I wish I was down in Union Square to squareoff with those idiots.

Matt Molnar
09-04-2005, 09:17 PM
Matt Drudge is making some great points about the whole situation on his radio show tonight, echoing many of our thoughts and bringing up other ideas. 770AM in the NYC area, http://www.wabcradio.com/listenlive.asp to listen online.
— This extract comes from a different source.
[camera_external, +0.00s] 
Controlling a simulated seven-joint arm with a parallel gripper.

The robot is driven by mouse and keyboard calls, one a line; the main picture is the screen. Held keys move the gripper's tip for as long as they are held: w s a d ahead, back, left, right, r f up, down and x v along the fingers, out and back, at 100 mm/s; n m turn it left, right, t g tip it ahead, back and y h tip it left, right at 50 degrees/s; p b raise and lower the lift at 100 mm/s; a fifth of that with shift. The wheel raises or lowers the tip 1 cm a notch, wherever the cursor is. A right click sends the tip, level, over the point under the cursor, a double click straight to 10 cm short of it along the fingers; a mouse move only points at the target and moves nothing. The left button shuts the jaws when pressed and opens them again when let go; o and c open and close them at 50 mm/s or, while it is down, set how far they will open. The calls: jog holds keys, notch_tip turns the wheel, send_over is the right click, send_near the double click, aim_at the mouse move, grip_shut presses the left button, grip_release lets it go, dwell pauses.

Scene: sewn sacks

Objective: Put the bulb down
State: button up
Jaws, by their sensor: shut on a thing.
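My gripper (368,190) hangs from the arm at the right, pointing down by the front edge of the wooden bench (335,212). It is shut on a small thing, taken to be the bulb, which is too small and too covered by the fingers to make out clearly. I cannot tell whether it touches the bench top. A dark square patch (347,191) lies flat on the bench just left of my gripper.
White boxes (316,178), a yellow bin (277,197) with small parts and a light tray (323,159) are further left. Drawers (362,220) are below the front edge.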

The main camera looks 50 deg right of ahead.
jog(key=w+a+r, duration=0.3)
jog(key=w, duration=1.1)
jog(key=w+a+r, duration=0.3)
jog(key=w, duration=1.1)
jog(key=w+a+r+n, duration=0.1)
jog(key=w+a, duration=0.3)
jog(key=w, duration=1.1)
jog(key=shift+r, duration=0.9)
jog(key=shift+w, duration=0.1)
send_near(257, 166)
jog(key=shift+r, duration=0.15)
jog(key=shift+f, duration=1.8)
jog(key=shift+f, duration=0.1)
He's been playing audio clips of New Orleans residents a week ago saying how they'd never leave, and how if New Orleans is destroyed they might as well die with it. One lady laughed and said she'd rather live and die in New Orleans than live and die in Dallas. He wondered if that lady is laughing now, or if she's even alive now. Drudge also pointed out something that I've been believed for awhile now, that even though North America deals with some of the earth's most extreme conditions, Americans typically throw Mother Nature the finger.... whether it's New Orleans built below sea level in a hurricane prone area, or the huge developments in Florida also in Hurricane Alley, or the 70-story First Interstate Tower built on a fault line in Los Angeles.

Matt Molnar
09-04-2005, 09:25 PM
Surprise, surprise...Reuters jumping on the Blame Bush Bandwagon with a bold opening paragraph:

New Orleans collects dead as officials dodge blame
Sun Sep 4, 2005 8:59 PM BST
By Mark Egan

NEW ORLEANS (Reuters) - New Orleans began the gruesome task of collecting its thousands of dead on Sunday as the Bush administration tried to save face after its botched rescue plans left the city at the mercy of Hurricane Katrina.

This will likely be the jumping off point for the 2008 campaigns.